Data from robot episodes:
** Begin **

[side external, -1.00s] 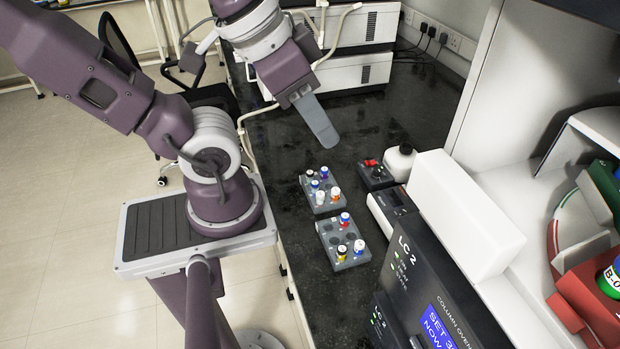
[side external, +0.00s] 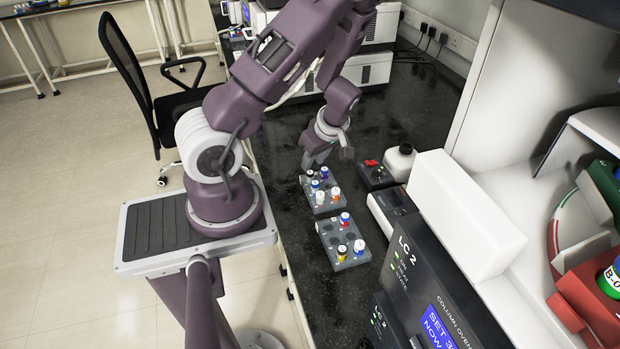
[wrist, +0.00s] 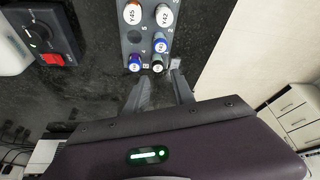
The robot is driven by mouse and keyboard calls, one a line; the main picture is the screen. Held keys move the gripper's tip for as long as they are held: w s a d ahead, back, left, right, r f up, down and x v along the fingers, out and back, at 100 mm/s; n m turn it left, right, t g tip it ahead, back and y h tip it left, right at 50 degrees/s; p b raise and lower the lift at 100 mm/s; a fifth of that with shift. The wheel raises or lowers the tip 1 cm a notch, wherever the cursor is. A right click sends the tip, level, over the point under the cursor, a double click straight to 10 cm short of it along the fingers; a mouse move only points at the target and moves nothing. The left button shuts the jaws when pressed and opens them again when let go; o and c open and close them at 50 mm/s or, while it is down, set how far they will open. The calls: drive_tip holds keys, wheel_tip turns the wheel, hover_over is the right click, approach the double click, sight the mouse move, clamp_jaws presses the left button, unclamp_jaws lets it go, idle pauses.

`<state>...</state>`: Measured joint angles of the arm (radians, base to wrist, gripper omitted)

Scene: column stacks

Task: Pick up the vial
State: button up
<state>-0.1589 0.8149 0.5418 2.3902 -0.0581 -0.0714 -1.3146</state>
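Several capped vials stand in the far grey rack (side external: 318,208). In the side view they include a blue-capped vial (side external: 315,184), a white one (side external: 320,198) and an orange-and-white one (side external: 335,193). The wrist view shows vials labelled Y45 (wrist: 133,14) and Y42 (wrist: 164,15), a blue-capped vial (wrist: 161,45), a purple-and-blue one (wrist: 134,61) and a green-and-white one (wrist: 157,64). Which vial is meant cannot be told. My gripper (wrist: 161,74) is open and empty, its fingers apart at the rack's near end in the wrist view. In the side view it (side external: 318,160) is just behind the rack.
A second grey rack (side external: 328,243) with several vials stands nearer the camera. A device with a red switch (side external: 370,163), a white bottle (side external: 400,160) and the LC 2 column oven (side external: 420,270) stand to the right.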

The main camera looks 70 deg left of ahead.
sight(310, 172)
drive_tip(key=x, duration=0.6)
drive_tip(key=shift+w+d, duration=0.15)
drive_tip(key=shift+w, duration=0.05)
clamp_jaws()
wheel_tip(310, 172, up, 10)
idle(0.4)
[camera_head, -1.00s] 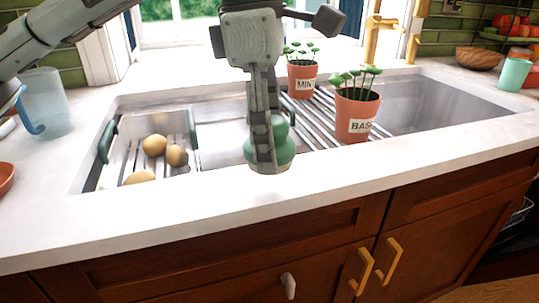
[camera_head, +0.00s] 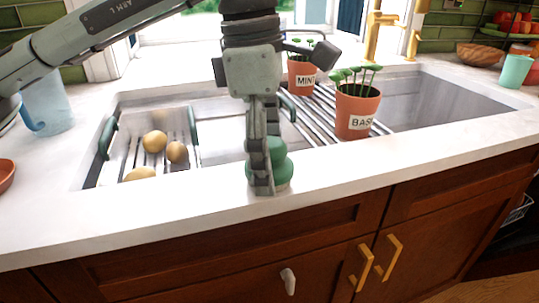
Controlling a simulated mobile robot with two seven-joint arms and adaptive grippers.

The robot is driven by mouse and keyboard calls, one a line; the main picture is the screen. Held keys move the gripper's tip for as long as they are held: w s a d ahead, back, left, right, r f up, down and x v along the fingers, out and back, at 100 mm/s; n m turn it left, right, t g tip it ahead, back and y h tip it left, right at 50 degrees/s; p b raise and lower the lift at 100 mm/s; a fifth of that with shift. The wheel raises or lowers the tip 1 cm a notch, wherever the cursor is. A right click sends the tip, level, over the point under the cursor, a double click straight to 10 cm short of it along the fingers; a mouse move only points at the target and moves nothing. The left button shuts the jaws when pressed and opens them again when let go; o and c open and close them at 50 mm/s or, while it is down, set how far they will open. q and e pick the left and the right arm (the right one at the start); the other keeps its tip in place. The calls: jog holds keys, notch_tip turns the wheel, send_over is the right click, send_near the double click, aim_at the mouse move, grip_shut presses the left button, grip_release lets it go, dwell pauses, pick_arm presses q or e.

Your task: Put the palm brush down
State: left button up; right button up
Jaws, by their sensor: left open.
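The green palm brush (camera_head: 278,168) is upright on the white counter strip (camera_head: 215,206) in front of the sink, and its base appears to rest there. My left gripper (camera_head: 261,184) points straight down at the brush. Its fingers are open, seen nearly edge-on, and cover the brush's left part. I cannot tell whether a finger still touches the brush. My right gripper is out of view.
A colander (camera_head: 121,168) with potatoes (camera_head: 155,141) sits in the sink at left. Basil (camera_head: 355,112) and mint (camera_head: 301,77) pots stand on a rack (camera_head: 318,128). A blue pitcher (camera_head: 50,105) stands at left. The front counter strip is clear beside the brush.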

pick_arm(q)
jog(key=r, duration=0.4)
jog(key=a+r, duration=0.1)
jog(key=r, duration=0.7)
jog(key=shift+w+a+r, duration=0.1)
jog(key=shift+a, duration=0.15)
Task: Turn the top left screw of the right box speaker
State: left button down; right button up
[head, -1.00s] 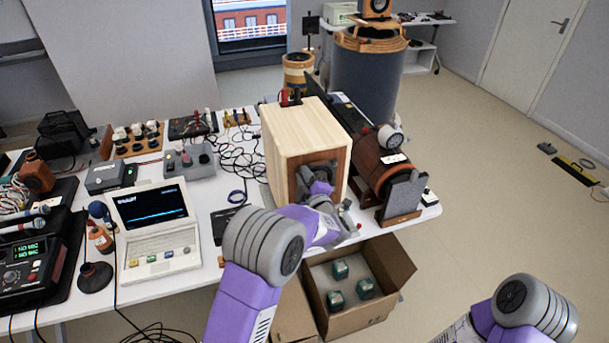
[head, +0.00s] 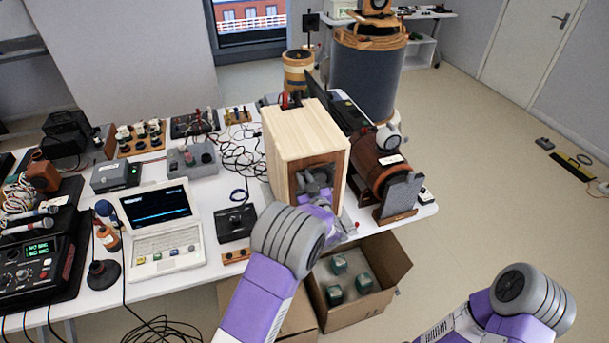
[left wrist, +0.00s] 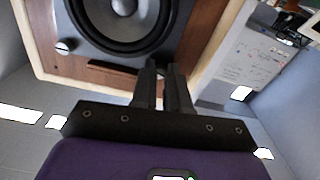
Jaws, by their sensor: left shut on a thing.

** End **

Directions for this task: Transcribe, from the records above, the first line and every line after it up to and including the line with "[wrist, +0.00s]"; omit pictures.

Answer in full:
[side external, -1.00s] 
[side external, +0.00s] 
[wrist, +0.00s] 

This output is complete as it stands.